He is sort of Bond villain maxing now, isn't he?
Yes. He's got his rockets.
He's getting a robot army.
He's come quite a long way.
I mean, it was only, what, not even two years ago.
Look at their hips. So interestingly, when he was building these, he discovered that, because they started off doing things the way that you'd think you'd build a robot, and what they found is that they needed to basically replicate the human body, even down to the smallest details.
So things like where tendons join, and how they join into your arm, and stuff like that.
They found they had to replicate basically everything you do in a body in a robot as well.
I'm surprised that that's surprising.
We've come a long way to be the animals we are now, and so...
But you think you just have the actuators on the joints and stuff, but no, it doesn't work like that.
Anyway, so here's his vision of what he thinks it will be doing.
Now, I disagree with this vision.
I'll explain why in a moment.
But, you know, there's a robot playing with your children and wiping the table.
I mean, I might do a bit of that and the old bit of, you know, handing out drinks.
So anyway, that's their vision of what they're trying to do.
Now, so actually the main thing that I want to focus on is I'm less interested in what has happened here.
What I'm far more interested in is here is what is going to happen as a result of this.
So I'm kind of looking for the second and third order effects here.

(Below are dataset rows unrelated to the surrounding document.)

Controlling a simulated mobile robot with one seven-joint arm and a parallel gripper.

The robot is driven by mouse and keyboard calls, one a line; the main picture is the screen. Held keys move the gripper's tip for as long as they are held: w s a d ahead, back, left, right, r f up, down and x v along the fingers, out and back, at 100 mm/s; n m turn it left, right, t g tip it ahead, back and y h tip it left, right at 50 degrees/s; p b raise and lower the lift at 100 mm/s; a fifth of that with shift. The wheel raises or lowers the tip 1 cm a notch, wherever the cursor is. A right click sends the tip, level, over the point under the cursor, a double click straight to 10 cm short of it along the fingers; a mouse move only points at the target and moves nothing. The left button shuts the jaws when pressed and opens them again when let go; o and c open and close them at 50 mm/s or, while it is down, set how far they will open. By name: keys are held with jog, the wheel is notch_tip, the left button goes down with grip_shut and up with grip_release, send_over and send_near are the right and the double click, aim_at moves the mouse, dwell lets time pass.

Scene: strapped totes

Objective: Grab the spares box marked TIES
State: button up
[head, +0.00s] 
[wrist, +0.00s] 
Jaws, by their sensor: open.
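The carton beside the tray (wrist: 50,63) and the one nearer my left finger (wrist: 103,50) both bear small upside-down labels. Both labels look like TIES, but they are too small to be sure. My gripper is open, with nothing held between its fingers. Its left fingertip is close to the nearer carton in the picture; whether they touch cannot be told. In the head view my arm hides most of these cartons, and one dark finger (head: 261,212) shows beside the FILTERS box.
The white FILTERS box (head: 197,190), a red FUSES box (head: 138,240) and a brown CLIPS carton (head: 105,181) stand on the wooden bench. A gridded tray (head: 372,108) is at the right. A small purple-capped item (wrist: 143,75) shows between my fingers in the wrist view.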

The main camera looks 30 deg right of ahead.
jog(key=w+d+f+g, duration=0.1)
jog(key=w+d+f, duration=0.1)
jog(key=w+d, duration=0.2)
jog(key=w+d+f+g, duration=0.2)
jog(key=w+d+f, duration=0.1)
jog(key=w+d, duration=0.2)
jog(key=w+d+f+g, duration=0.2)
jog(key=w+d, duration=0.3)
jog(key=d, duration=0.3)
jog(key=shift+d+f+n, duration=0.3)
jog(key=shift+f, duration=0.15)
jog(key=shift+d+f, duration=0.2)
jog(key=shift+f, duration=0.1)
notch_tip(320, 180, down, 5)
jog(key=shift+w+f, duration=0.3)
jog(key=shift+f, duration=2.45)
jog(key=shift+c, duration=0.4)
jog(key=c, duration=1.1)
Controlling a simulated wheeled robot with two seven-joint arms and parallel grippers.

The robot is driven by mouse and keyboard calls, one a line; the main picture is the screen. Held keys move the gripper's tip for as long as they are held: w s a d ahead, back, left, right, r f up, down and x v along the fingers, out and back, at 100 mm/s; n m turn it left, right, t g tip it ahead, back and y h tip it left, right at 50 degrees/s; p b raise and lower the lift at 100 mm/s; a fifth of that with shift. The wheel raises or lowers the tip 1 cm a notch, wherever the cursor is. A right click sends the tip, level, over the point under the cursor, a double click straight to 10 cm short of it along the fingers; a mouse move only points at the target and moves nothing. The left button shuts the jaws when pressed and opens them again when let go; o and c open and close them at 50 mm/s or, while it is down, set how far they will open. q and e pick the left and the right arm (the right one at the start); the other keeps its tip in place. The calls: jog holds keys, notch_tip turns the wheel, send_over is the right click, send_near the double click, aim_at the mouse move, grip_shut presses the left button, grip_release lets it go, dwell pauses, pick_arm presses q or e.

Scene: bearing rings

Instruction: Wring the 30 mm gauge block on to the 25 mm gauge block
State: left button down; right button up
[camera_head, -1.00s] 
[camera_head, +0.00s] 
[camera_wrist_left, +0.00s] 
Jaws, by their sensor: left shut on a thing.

Well, you're going to need a lot less low-skilled people if, you know, America's going to need a lot less Mexicans if they can create robot Mexicans.
I hadn't thought about it from the Mexican angle.
But yes, well, certainly it has a huge impact on the need for mass immigration.
That is true. Because why are you mass-importing people if a robot...
And I think a robot will do a lot of this stuff.
This is surprising no-one.
We knew about robots being the future, like, in the 60s and 70s at least.
Yeah, but we didn't actually have them.
No, but we knew of them and we knew it would probably be possible.
We imagined it, yes. But now we've actually got them and I think we're sort of on the cusp of this.
But anyway, I do think that this is an opportunity to make considerable personal wealth.
Now, my return on investment is about 40% since leaving the city.
And if you know what a return on investment is, you'll think that actually that is something you might want to listen to.
So basically what I want to build on is to start with the idea that when a disruptive technology comes along, it...
Eviscerates certain industries and provides massive opportunities.
So if we start with a PC, for example, the big opportunity would be something like Microsoft and other companies like that.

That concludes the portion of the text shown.